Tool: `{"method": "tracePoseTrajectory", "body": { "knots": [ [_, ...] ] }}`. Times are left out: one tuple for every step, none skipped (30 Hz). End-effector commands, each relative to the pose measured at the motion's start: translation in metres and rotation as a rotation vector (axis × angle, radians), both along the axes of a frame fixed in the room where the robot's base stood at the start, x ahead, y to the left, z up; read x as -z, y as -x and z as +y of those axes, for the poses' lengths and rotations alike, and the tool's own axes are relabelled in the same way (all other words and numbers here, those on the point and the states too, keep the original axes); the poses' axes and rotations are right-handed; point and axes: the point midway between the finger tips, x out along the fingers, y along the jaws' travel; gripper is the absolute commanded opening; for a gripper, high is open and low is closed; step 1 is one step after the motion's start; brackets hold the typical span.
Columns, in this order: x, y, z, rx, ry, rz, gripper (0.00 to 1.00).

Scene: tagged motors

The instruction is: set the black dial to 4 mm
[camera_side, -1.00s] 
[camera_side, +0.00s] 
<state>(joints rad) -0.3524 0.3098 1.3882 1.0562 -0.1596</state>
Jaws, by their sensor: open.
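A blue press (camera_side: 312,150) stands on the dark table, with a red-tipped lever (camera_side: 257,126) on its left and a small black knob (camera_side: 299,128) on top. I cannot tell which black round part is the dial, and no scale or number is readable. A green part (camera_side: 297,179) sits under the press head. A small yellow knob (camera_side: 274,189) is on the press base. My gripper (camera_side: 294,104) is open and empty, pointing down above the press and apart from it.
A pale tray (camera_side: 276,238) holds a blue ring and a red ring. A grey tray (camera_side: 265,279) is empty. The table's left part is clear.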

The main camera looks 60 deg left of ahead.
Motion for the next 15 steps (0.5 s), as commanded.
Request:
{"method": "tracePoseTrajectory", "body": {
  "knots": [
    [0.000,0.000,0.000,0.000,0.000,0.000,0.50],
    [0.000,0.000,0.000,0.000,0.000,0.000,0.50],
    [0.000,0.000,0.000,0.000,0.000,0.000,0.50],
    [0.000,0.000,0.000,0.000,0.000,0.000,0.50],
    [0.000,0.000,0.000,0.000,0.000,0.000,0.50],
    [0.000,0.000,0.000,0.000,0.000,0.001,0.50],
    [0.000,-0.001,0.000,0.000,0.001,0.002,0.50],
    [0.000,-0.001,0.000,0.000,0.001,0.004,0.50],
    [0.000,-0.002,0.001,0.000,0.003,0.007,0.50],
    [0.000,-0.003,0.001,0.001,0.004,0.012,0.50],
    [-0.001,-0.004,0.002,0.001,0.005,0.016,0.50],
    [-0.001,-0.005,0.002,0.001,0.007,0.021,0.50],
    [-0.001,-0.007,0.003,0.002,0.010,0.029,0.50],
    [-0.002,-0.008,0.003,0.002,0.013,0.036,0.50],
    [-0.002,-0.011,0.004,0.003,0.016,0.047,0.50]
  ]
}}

* * * * *

## [WHAT TO DO]
Which lines above hold the word "ahead"? Copy each of them.

## [ANSWER TO THE PROBLEM]
Tool: `{"method": "tracePoseTrajectory", "body": { "knots": [ [_, ...] ] }}`. Times are left out: one tuple for every step, none skipped (30 Hz). End-effector commands, each relative to the pose measured at the motion's start: translation in metres and rotation as a rotation vector (axis × angle, radians), both along the axes of a frame fixed in the room where the robot's base stood at the start, x ahead, y to the left, z up; read x as -z, y as -x and z as +y of those axes, for the poses' lengths and rotations alike, and the tool's own axes are relabelled in the same way (all other words and numbers here, those on the point and the states too, keep the original axes); the poses' axes and rotations are right-handed; point and axes: the point midway between the finger tips, x out along the fingers, y along the jaws' travel; gripper is the absolute commanded opening; for a gripper, high is open and low is closed; step 1 is one step after the motion's start; brackets hold the typical span.
The main camera looks 60 deg left of ahead.

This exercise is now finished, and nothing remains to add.